Глава вторая
17 апреля мы выступили с кантонир-квартир у Ротенбурга. Два кавалерийских и три пехотных полка под командованием генерал- лейтенанта фон Франкемона составили Первый вюртембергский армейский корпус, который должен был присоединиться в Саксонии к французской армии{351}. Мы шли через Нидерштеттен, Вайкерсхайм и Мергентхайм к Вюрцбургу. В Мергентхайме мы соединились с другими полками и простились с отечеством. 20-го мы прошли мимо очень красиво расположенной крепости Мариенберг, перешли через Майн и, миновав прекрасный Вюрцбург, достигли Роттендорфа с окрестностями, где сделали дневку. Отсюда наш путь лежал к Тюрингскому лесу. Через Лауринген, мимо Вюрцбургской крепости Кёнигсхофен мы добрались 25-го в Рёмхильд, городок Саксонского королевства со старым замком. Через день мы миновали Хильдбургхаузен и Шлойзинген, на следующий день шли через Тюрингский лес до Кёнигсзее. 29-го у нас была последняя дневка в Гейльсберге и местечках в округе, в следующие дни мы продолжали наш марш через Рудольштадт, Йену, Камбург и Наумбург до окрестностей Лютцена, куда мы прибыли вечером 3 мая.
Здесь началась наша кампания, но прежде чем я расскажу о ней, хотел бы еще оглянуться назад на земли и население, которые я имел возможность увидеть на нашем пути. Та часть Вюртемберга, где мы пересекли границы отечества, принадлежит к красивейшим местностям страны. Долина Таубера у Мергентхайма прелестна, и с нескольких точек открываются очень живописные виды. Жители не особо зажиточны, отчасти потому, что их главный источник пропитания — виноделие, отчасти потому, что религия и обычай не в такой степени приучили их к усердию и умеренности, как это имеет место в Старом Вюртемберге{352} {353}. Если покинуть долину Таубера и следовать по шоссе в Вюрцбург, пейзаж становится менее привлекательным, хотя можно видеть несколько местечек, которые все же вполне заслуживают наименования красивых. Но как только у крепости Мариенберг открывается вид на Вюрцбург и долину Майна, [путника] ошеломляет картина, с которой мало что может сравниться в Германии; пожалуй, она непревзойденная. Сам город Вюрцбург большой и хорошо населенный, улицы приветливы, дома хорошо выстроены. Местоположение дворца рядом с Майном замечательно. За Вюрцбургом начинается равнина, виноградников уже нигде не видно.

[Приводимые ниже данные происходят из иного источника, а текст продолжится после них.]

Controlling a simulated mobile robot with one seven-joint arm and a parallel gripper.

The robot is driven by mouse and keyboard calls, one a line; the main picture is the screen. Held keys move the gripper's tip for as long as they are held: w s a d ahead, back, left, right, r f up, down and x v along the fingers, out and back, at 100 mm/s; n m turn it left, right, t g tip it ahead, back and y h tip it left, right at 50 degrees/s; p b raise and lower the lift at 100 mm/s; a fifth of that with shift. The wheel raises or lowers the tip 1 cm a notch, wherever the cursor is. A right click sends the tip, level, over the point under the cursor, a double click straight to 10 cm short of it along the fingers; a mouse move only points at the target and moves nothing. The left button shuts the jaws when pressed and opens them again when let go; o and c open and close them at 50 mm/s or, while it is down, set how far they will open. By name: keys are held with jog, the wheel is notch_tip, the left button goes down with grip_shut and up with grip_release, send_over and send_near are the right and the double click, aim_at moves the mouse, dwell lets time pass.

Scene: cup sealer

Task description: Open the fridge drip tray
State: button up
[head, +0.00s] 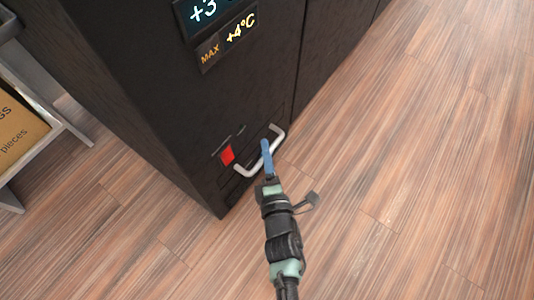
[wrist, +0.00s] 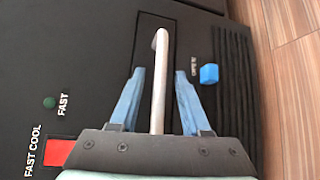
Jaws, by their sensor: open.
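The fridge (head: 130,90) is a black cabinet standing on the floor. A light grey bar handle (head: 243,173) sits low on its front in the head view. The handle (wrist: 160,80) also shows in the wrist view, over a dark outlined rectangular panel (wrist: 152,36) that looks like the drip tray front. My gripper (head: 266,150) is at the handle. In the wrist view its two blue fingers (wrist: 157,88) are open, one on each side of the handle bar, with gaps visible. The lower end of the handle is hidden behind my gripper's body.
A red switch (head: 227,155) sits left of the handle, and a green button (wrist: 49,102) shows in the wrist view. A blue knob (wrist: 209,74) and vent slots (wrist: 235,60) are on the other side. A metal rack (head: 40,110) holds a box at left. The wooden floor (head: 420,150) is clear at right.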

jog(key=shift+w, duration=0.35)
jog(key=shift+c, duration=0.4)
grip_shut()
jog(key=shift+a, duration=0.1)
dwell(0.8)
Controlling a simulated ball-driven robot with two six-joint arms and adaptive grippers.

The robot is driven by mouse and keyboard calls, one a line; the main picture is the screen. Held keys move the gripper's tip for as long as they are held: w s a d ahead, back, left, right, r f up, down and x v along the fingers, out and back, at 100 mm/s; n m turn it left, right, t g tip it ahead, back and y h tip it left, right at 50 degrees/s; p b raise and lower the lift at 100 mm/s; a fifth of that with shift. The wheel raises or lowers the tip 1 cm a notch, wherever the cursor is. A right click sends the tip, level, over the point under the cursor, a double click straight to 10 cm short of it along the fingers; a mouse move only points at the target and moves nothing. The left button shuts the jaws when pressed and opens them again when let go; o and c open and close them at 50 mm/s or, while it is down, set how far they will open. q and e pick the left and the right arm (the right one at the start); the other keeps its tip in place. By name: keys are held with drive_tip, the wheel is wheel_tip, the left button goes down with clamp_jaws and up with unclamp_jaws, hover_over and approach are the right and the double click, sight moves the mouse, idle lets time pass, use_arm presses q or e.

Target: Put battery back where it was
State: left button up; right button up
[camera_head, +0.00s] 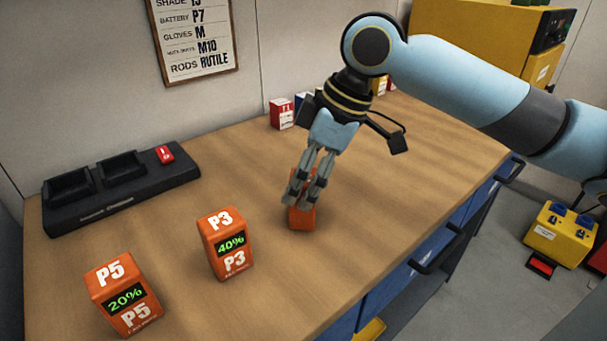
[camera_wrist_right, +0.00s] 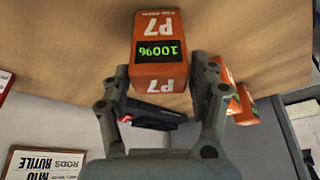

Народ, жизнерадостный и бодрый в долине Майна, далее отличается более строгим характером. Многочисленные постои уже наложили отчетливый отпечаток. Крепость Кёнигсхофен находится на широкой равнине, значение ее не весьма велико. У Шлойзингена мы хотя и встретили прежнюю предупредительность жителей, но гостеприимство стало более экономным, потому что после первого нашего пребывания здесь они повидали у себя уже некоторых непрошеных гостей. То же самое замечание напрашивалось, когда мы продвинулись далее в саксонские земли.
Университетский город Йена — приятное, красиво расположенное место, и, проезжая по его улицам, я с удовольствием вспоминал разные правдивые и выдуманные каверзы, которые приписываются тамошним студентам и рассказы о некоторых из которых я слышал ранее. Еще больше таковых мне выложил вечером веселый священник из Лёбштадта. Но особенно интересным было для меня описание им поля сражения и битвы 14 октября 1806 года, которому он, так сказать, был свидетель.
В городе Наумбург я охотно задержался бы подольше, частью из-за его прославленной ремесленной деятельности, частью чтобы, может быть, услышать несколько преданий о гуситских войнах и осаде города{354}, но обстоятельства влекли нас вперед.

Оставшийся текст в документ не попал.